The next question broached by the discussion is the question regarding Bolshevism and a Menshevik deviation on the organizational question. Here we must have complete clarity. In this case what has been embarked on for polemical purposes runs completely counter to the whole history of our party. For what reason are we now appealing to the party’s past in the polemic? Comrades are waging polemics in an attempt to prove that the bureaucratism in our apparatus in 1923 can be explained by our party’s history. But I maintain that our party’s history is a categorical refutation of bureaucratism. What bureaucratism did we have in the underground organization? None. When did bureaúcratism begin to sprout up? First in the Civil War period and secondly in the NEP period. This period in the history of our party was elevated by many conservatively thinking and acting comrades into an ideal one in an inner-party and organizational sense and historical perspective were thus completely distorted. We must reject this approach as a slander on the Bolshevik Party and a manifestation of apparatus conservatism against which an energetic struggle is vital. Let us go into the question more deeply and put the question of the party’s history in a true light, for we old Bolsheviks who do not stand for bureaucratism in 1923 will prove the contradiction that there is here.
Bolshevism by its very nature contradicts bureaucratism. It is linked with the masses. It is active and practical and cannot tolerate the ossification that we had when the strikes occurred. Such bureaucratism is thus anti-Bolshevik and contradicts the essence of our party. But when a struggle is conducted against us with this sort of argument, it means, in effect, that you are adducing the whole history of Bolshevism in order to justify a few hundred bureaucrats in our apparatus. That’s how you are posing the question. Comrade Lenin taught in the party that we should not take a single truth separately in isolation from the rest. That is true, but when you use this in order to defend a lie then it is shameful. For this is how you are acting. We have straightened up the party’s backbone from top to bottom and that is quite correct. There has been a two-way process, but when you resort to this method in order to justify a few hundred bureaucrats, then things are in a bad way and we oppose such a formulation. This is a polemical distortion and it gives our party an ultraincorrect conception of the real state of affairs. Yet as you know, all the provinces have been filled up with this.
The question of party unity has thus been presented as if we were the sort of splitters that have to be driven out. By posing the question in this way you have, to put it bluntly, misled all our provinces and intimidated all our party. This is absolutely impermissible.

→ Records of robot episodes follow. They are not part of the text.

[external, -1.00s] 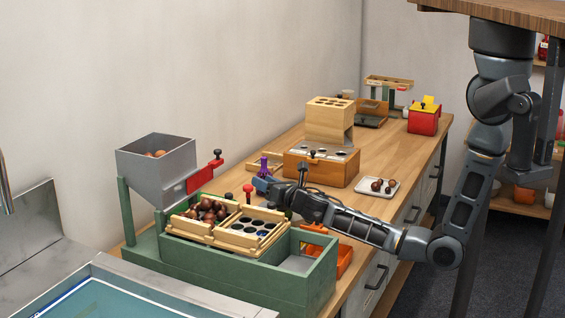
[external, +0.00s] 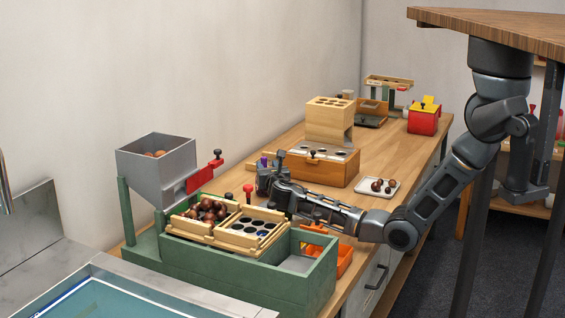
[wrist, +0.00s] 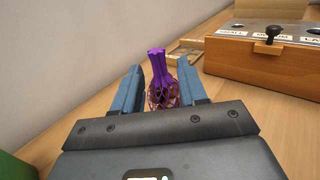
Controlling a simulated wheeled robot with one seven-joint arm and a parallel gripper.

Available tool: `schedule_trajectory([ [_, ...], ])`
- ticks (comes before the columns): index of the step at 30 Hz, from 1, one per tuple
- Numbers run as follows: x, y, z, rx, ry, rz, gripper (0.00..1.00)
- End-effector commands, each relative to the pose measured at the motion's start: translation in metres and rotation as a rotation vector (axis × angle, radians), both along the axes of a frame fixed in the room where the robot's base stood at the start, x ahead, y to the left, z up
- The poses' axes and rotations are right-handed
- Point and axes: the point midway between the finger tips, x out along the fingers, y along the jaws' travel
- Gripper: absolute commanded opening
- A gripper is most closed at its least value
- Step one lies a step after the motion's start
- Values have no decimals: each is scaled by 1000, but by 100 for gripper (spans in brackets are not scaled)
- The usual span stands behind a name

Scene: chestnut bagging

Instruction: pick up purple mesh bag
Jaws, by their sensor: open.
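The purple mesh bag (wrist: 162,78) stands upright on the table in the wrist view, its gathered neck on top and brownish contents showing through the mesh. My gripper (wrist: 161,80) is open, with one blue finger on each side of the bag. Its lower part is hidden behind the gripper body. In the external view only a bit of the purple bag (external: 264,161) shows above my gripper (external: 264,178), which hides the rest. I cannot tell whether the fingers touch the bag.
A wooden box with labelled slots (external: 322,168) stands just beyond. The green sorting stand (external: 250,268) with wooden trays and chestnuts is in front. A white plate (external: 365,188) with brown balls lies to the right. The wall (external: 230,60) runs close behind.

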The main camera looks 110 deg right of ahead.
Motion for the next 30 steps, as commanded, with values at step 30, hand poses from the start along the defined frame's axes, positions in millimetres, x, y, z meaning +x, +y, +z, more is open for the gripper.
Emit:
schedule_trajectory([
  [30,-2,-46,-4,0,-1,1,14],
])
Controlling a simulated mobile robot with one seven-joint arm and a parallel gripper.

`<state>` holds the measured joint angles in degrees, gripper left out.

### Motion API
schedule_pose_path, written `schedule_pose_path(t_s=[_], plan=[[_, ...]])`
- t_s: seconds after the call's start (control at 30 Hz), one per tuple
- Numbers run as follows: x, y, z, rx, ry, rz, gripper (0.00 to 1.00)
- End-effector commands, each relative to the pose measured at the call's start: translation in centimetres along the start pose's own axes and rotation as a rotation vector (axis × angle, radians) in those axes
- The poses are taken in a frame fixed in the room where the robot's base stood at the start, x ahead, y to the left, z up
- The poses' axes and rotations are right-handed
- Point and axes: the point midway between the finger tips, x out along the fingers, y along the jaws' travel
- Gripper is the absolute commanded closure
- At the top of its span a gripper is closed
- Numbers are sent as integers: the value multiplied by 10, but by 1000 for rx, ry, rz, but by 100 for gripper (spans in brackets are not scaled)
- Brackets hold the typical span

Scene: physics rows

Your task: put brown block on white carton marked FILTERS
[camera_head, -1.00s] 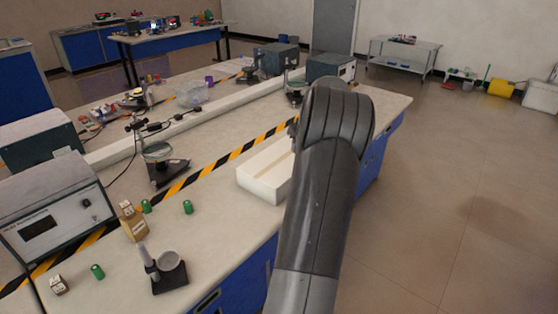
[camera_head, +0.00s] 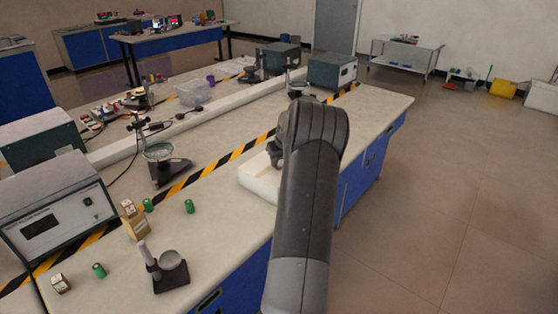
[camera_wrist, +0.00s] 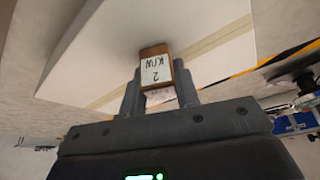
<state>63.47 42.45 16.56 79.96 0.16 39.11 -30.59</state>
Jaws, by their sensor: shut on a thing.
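My gripper (camera_wrist: 158,88) is shut on a brown block (camera_wrist: 155,52) with a white label bearing upside-down black marks, seen between the fingers in the wrist view. The white carton (camera_wrist: 100,50), with a pale tape stripe, lies beyond the block in that view. In the head view the carton (camera_head: 256,182) sits on the bench near its front edge, its right part hidden by my arm. My gripper (camera_head: 275,156) shows only partly there, over the carton; the block is hidden. I cannot tell whether the block touches the carton. No FILTERS marking is readable.
The bench (camera_head: 225,215) has clear room left of the carton. A stand with a round dish (camera_head: 160,155), green cylinders (camera_head: 189,206), a small tan carton (camera_head: 135,222) and a grey instrument (camera_head: 55,215) stand there. Striped tape (camera_head: 205,170) runs behind the carton.

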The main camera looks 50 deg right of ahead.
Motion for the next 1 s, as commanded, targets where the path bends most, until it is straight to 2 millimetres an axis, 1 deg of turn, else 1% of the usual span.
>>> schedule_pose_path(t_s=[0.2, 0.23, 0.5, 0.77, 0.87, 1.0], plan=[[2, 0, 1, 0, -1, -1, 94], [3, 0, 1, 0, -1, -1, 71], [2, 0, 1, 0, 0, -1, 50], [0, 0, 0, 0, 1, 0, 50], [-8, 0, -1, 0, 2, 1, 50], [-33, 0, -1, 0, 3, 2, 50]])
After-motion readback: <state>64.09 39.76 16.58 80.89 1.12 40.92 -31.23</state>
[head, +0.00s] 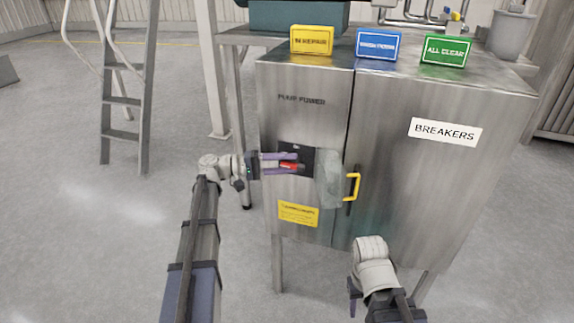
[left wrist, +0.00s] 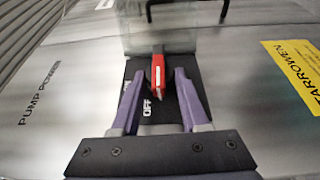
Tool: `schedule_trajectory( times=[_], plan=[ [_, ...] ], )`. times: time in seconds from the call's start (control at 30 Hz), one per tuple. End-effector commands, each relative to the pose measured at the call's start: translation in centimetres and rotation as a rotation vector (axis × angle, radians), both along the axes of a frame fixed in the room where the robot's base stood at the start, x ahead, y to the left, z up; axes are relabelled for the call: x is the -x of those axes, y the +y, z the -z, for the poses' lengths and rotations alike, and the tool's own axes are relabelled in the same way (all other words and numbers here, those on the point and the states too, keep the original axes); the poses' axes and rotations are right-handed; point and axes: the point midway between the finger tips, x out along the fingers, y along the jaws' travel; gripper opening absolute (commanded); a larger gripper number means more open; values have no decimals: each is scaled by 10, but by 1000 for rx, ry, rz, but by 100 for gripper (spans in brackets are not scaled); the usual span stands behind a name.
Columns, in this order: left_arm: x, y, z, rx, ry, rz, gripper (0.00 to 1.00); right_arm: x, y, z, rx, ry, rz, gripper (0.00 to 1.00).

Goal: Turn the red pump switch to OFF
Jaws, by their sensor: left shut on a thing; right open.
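The red pump switch (head: 289,166) sits on a black plate (head: 299,153) on the left front of the steel cabinet, below the words PUMP POWER. My left gripper (head: 284,163) reaches in from the left with its purple fingers at the switch. In the left wrist view, the red handle (left wrist: 158,75) stands between the two fingertips (left wrist: 159,82) of my left gripper, which is shut on it. The word OFF shows on the plate just below the handle. A clear cover (head: 328,180) stands out at the plate's right side. My right gripper (head: 352,296) is low at the front, partly visible, and open.
A yellow handle (head: 352,186) is on the BREAKERS door (head: 430,175), close right of the clear cover. A yellow label (head: 298,213) is below the switch. Yellow, blue and green signs stand on the cabinet top. A ladder (head: 126,90) stands at left; the floor between is clear.

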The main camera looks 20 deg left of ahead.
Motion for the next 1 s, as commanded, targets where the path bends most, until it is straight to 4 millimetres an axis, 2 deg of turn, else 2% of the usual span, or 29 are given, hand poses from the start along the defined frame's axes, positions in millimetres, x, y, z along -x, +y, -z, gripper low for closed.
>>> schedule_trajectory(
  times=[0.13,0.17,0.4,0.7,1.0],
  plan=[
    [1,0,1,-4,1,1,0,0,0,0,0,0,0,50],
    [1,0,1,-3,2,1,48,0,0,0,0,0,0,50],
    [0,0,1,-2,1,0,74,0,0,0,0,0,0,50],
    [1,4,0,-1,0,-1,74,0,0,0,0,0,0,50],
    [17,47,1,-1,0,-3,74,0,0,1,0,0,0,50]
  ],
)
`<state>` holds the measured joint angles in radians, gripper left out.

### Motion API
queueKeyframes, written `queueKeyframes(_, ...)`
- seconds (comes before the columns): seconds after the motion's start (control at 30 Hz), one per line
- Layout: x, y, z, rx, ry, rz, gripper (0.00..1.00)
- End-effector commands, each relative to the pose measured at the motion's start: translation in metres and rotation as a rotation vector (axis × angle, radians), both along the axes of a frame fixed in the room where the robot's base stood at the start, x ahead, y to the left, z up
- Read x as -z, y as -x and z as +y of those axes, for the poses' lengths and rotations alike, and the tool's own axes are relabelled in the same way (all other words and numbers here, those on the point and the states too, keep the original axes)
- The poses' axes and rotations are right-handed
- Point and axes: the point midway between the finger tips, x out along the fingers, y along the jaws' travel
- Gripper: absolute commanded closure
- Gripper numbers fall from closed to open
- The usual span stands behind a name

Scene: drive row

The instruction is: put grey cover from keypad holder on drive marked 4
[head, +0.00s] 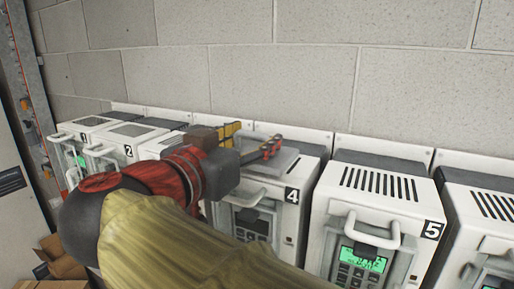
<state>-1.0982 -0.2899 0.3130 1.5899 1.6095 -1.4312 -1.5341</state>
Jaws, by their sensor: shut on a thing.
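The drive marked 4 (292,222) stands in the middle of the row, with a dark display area on its front, partly behind my arm. The keypad holder is not clearly seen; my arm hides part of drive 4's front.
The drive marked 5 (405,203) stands to the right, with a bare slotted top, front handle and lit green display. Drives marked 1 (67,136) and 2 (113,150) stand to the left. A block wall (300,60) runs close behind. Cardboard boxes (62,262) lie at lower left.

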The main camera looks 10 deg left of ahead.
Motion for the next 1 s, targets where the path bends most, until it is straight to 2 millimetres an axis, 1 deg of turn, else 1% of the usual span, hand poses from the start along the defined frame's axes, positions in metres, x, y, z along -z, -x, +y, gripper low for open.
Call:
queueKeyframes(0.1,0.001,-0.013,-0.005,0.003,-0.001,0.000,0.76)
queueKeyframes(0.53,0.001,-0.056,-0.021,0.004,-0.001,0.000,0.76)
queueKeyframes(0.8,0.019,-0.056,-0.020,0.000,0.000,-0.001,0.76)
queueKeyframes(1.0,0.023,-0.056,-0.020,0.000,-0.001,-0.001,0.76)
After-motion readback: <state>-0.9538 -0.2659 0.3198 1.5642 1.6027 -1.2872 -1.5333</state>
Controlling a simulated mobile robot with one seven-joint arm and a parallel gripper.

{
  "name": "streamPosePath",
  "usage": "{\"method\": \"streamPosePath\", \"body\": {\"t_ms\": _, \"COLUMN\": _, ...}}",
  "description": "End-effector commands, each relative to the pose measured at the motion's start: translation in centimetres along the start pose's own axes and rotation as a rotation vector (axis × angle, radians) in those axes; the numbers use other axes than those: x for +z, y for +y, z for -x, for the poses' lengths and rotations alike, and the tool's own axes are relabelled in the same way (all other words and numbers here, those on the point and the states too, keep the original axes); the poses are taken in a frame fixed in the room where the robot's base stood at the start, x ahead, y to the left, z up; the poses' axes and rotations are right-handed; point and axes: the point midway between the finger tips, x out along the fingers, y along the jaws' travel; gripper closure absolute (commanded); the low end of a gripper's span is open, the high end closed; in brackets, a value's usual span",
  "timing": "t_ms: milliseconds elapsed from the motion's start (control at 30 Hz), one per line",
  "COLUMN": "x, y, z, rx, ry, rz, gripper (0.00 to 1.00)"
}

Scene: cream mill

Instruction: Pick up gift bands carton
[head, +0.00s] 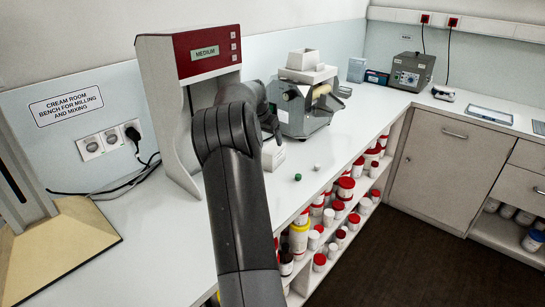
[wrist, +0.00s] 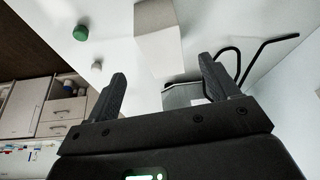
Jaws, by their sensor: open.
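A plain white carton (head: 273,155) stands on the white bench, partly hidden behind my arm in the head view. It looks like the gift bands carton, but I can read no label on it. In the wrist view, the white carton (wrist: 158,38) lies ahead of the gap between my fingers. My gripper (wrist: 162,72) is open, with a finger on each side and nothing between them. The carton appears beyond the fingertips, apart from them.
A green cap (head: 298,177) and a white cap (head: 317,167) lie right of the carton. A grey mill (head: 308,107) stands behind it, and a red-fronted machine (head: 206,55) to the left. Shelves below hold several red-lidded tubs (head: 345,187). The bench front is clear.

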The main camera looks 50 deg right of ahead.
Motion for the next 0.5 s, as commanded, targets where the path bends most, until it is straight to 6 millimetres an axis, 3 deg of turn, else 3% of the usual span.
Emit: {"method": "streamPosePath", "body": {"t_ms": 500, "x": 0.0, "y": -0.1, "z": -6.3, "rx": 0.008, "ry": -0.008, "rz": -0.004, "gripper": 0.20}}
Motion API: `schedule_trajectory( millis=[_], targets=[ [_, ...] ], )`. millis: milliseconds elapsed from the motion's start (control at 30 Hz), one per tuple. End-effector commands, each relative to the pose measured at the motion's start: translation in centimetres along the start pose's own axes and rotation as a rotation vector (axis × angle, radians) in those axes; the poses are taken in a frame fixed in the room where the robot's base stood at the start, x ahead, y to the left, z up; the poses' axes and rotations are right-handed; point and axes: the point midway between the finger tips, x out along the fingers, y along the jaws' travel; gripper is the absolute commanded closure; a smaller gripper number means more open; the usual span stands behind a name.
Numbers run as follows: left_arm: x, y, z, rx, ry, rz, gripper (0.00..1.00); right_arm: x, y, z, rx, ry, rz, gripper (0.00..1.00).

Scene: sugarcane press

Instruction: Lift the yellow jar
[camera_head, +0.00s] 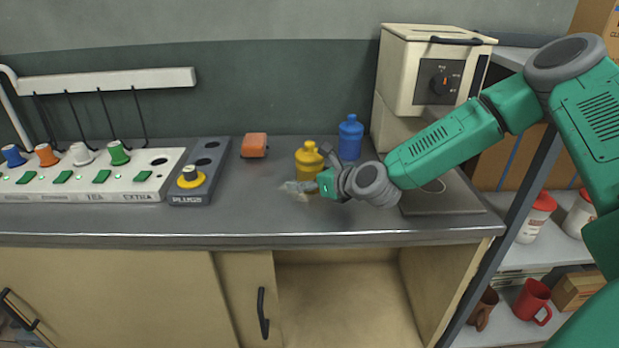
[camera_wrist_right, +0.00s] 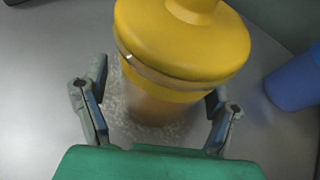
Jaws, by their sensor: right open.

Now i shall pass to the last question: the question of perspectives. It is quite clear to us that a new mistake is emerging here, one that the Central Committee wants to commit and which the conference must not accept. This mistake consists of the following: Why did our divorce from the working masses come about? Because in the process of the development of the NEP we had an economy that was developing spontaneously and bureaucratism was growing up in our party organizations. That bureaucratism, that gradual adaptation of our party organization to the Soviet state apparatus Comrade Stalin has spoken about. Now, if Comrade Stalin stands by what he has said here—I have absolutely no objection to the first part of his report—if he stands by the fact which is absolutely true, that our party created a state-apparatus centralism out of its party centralism and then underwent a degeneration under the pressure of that apparatus; if this is true, then I must warn you that the policy you are pursuing at the present time in relation to the so-called Opposition will lead us right back to where we have come from.
This will be quite inevitable by the logic of all great mass movements. Why will this take place? This is why it will take place. If the conference agrees to publish the point in the resolution that Comrade Stalin spoke of last if it agrees to bring out the cannon which in theory will be aimed at the Opposition, but in practice will be aimed against the document of December 5 and against all active efforts to make the turn to the new course and the inner-party democracy which none of us make a fetish of, then the following will come about. We shall drive the party into a state of silence. Because when any member who speaks out can be considered an Oppositionist, even if he has had not even an ideological connection with the Opposition, when he is driven down and categorized from the standpoint as to whether this document applies to him in this or that form, we shall have sailed the party into a dead calm. Meanwhile the tasks set before the party on December 5 will be put back for an indefinite period of time.
Now, about our apparatus. The gulf between the party and the working class and the depths of the working class will not lessen but widen. At a number of meetings Comrade Zinoviev referred to the composition of our party and pointed out the enormous degree of specialization and its excessively diversified composition in different respects. Comrades, I say that we have a situation that has come about where 18,000 party members who constitute the apparatus, minus those who do not play a leading part, have, through this specialization, ended up by being responsible for the whole party and its entire organization. As a result we have their lack of contact with the remaining mass not only of rank-and-file members but also of leading party members who work in other special fields. This process, which is a most harmful process, will strengthen and not weaken, thanks to the fact that the line you have laid down of a struggle against the Opposition will inevitably lead to this.
Prior to bringing up the artillery weapon against the Opposition the party’s Central Committee is beginning a policy of confusion. This is a sign that you are proceeding from an angle which amounts essentially to the same remedy that brought us face to face with the strikes in July and August and will confront us with new party crises. We are speaking quite frankly. The resolution of December 5 cannot be carried out in the party under such a regime. We must have a clear perspective ahead of us. On this question we propose the implementation of the December 5 resolution. We propose besides the condemnation of all those methods of struggle utilized during this discussion which mark struggle by bureaucrats in our apparatus against the growth and development of our party.